У нас уже есть лидер Коммунистической партии РФ Зюганов, провозглашающий антикоммунистическую триаду “Православие. Самодержавие. Народность”. Но Зюганов – ладно, он человек в области марксистской теории совершенно девственный. Он под свои шовинистические построения даже никакой марксистской базы и подводить не пытается. Что ему Подберезкин написал – то он безропотно и повторяет.

Но в виде статьи Нерсесова мы сталкиваемся с попыткой обосновать ту же политику подмены классового подхода национальным при помощи якобы марксистской методологии, при помощи ссылок на авторитет Маркса и Энгельса.

В основу своих теоретических построений Нерсесов положил представление о чеченцах как о “контрреволюционной нации”. Давненько что-то никто у нас не писал о “контрреволюционных нациях” – со времен, кажется, достопамятного письма Нины Андреевой!

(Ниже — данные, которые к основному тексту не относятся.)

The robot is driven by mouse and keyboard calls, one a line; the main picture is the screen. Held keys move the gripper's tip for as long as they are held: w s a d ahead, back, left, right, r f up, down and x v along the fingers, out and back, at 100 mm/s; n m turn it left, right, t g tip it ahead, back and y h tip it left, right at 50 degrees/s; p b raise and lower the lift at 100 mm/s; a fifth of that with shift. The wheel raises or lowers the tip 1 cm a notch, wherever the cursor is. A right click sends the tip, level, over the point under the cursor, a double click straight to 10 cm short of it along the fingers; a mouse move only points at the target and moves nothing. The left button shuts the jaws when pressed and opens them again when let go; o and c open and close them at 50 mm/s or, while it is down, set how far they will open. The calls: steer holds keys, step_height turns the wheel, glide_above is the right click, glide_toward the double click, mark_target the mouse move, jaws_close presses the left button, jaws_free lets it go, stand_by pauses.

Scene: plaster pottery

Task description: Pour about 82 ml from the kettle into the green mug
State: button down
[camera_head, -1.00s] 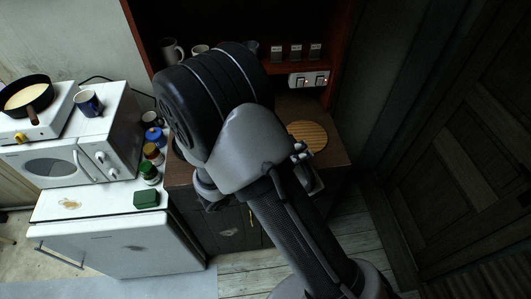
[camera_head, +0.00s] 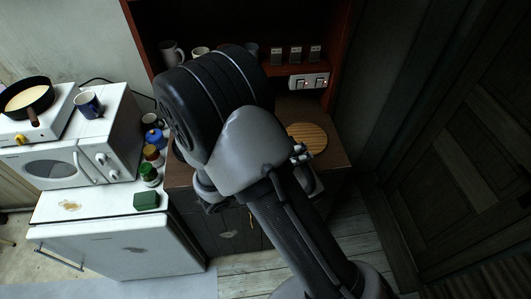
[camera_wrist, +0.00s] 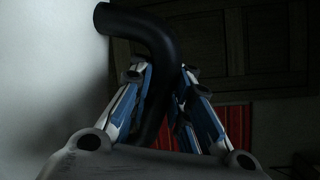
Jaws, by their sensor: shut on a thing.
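In the wrist view my gripper (camera_wrist: 163,78) is shut around a thick black curved handle (camera_wrist: 150,32), which I take to be the kettle's. The handle rises between the blue-sided fingers and bends over to the upper left. The kettle's body is not visible in the wrist view. In the head view my arm covers the gripper, the kettle and much of the counter. I cannot make out a green mug in either view; it may be behind my arm.
A round wooden board (camera_head: 307,138) lies on the counter right of my arm. Mugs, including a grey one (camera_head: 172,52), stand on the red-brown shelf. Left are a microwave (camera_head: 50,165), a blue mug (camera_head: 88,104), a pan (camera_head: 28,98), jars (camera_head: 149,173) and a green box (camera_head: 147,201).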

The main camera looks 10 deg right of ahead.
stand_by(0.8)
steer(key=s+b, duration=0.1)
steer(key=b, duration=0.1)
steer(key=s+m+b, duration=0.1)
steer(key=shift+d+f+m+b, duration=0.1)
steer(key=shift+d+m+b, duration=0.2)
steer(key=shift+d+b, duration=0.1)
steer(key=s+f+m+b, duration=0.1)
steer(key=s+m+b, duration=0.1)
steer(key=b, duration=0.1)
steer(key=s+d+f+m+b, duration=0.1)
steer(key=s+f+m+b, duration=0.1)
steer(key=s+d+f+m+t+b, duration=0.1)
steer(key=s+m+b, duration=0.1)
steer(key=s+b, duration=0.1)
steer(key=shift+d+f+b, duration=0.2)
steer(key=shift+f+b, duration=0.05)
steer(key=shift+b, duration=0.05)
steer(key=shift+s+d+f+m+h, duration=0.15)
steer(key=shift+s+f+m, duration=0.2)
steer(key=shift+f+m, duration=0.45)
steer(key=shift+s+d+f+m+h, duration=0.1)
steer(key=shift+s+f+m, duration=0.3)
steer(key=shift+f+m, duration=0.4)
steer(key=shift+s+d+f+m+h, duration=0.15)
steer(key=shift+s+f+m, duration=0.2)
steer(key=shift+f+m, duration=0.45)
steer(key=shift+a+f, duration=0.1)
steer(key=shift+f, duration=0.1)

Выступая за “ликвидацию части небольшой контрреволюционной нации”, Нерсесов делает характерную оговорку: “контрреволюционной (по Марксу – Энгельсу)”. Вообще-то, Маркс с Энгельсом ничего о чеченской нации не писали. Но дело даже не в этом. Хорошо бы разобраться с понятием “контрреволюционная нация” и отношением этого понятия к марксизму.

То, что определенные нации – так же, как и государства – могут в определенный исторический момент и в определенной исторической ситуации объективно играть контрреволюционную роль – это несомненно. Но эти же нации и эти же государства в другой исторической ситуации и в другое время могут играть роль революционную. Это вещь совершенно очевидная и от марксистской методологии не отклоняющаяся.

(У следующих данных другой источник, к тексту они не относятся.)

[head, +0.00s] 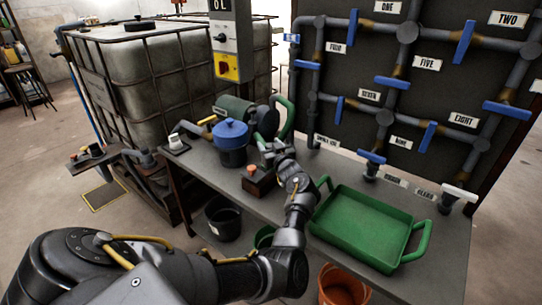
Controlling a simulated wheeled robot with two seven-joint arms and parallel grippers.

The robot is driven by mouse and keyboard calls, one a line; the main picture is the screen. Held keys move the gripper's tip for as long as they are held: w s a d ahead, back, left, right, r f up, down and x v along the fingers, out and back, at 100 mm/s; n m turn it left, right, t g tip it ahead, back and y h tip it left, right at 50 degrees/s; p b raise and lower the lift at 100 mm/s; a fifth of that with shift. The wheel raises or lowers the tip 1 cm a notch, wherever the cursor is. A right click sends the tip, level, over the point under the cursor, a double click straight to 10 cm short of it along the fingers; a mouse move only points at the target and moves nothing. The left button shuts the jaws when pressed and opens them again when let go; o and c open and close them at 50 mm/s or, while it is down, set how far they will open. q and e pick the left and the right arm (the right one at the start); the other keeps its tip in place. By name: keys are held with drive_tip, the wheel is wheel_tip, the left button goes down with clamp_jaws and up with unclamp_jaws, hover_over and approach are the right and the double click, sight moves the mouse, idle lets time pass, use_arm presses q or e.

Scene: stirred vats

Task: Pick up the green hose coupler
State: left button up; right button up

Но вот представление о том, что какая-то нация может быть изначально, имманентно, по своей природе контрреволюционной – это уже нечто из области философского идеализма. Если какая-либо нация устойчиво играет роль консервативной, контрреволюционной силы – то это не вопрос ее “внутренней природы”, а доказательство глупости, лени, головотяпства, некомпетентности, неумения работать и отсутствия смелости революционных элементов, принадлежащих к этой нации. Если революционеры оказываются неспособны революционизировать свою собственную нацию – это вина именно этих революционеров, а не нации.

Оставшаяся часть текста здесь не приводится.